A software development process or life cycle is a structure imposed on the development of a software product. There are several models for such processes, each describing approaches to a variety of tasks or activities that take place during the process.
More and more software development organizations implement process methodologies.
The Capability Maturity Model (CMM) is one of the leading models. Independent assessments can be used to grade organizations on how well they create software according to how they define and execute their processes.
There are dozens of others, with other popular ones being ISO 9000, ISO 15504, and Six Sigma.
Software Engineering processes are composed of many activities, notably the following:
Extracting the requirements of a desired software product is the first task in creating it. While customers probably believe they know what the software is to do, it may require skill and experience in software engineering to recognize incomplete, ambiguous or contradictory requirements.
Specification is the task of precisely describing the software to be written, in a mathematically rigorous way. In practice, most successful specifications are written to understand and fine-tune applications that were already well-developed, although safety-critical software systems are often carefully specified prior to application development. Specifications are most important for external interfaces that must remain stable.
The architecture of a software system refers to an abstract representation of that system. Architecture is concerned with making sure the software system will meet the requirements of the product, as well as ensuring that future requirements can be addressed.
Reducing a design to code may be the most obvious part of the software engineering job, but it is not necessarily the largest portion.
Testing of parts of software, especially where code by two different engineers must work together, falls to the software engineer.
An important task is documenting the internal design of software for the purpose of future maintenance and enhancement.
Training and Support
A large percentage of software projects fail because the developers fail to realize that it doesn't matter how much time and planning a development team puts into creating software if nobody in an organization ends up using it. People are occasionally resistant to change and avoid venturing into an unfamiliar area, so as a part of the deployment phase, its very important to have training classes for the most enthusiastic software users (build excitement and confidence), shifting the training towards the neutral users intermixed with the avid supporters, and finally incorporate the rest of the organization into adopting the new software. Users will have lots of questions and software problems which leads to the next phase of software.

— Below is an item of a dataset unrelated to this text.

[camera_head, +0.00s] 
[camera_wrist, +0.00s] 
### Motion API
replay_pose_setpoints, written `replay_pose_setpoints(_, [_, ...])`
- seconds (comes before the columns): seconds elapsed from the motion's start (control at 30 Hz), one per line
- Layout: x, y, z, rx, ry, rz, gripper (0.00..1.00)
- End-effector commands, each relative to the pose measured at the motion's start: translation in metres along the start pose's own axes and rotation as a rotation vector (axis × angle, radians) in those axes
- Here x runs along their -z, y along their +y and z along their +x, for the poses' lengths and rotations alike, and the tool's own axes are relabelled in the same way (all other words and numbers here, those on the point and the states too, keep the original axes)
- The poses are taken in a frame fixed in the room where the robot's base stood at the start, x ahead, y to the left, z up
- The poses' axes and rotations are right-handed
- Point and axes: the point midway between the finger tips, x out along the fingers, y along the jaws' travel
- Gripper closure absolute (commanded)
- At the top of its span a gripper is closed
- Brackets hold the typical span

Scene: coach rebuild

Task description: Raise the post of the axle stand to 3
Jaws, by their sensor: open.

Maintaining and enhancing software to cope with newly discovered problems or new requirements can take far more time than the initial development of the software. Not only may it be necessary to add code that does not fit the original design but just determining how software works at some point after it is completed may require significant effort by a software engineer. About 60% of all software engineering work is maintenance, but this statistic can be misleading. A small part of that is fixing bugs. Most maintenance is extending systems to do new things, which in many ways can be considered new work.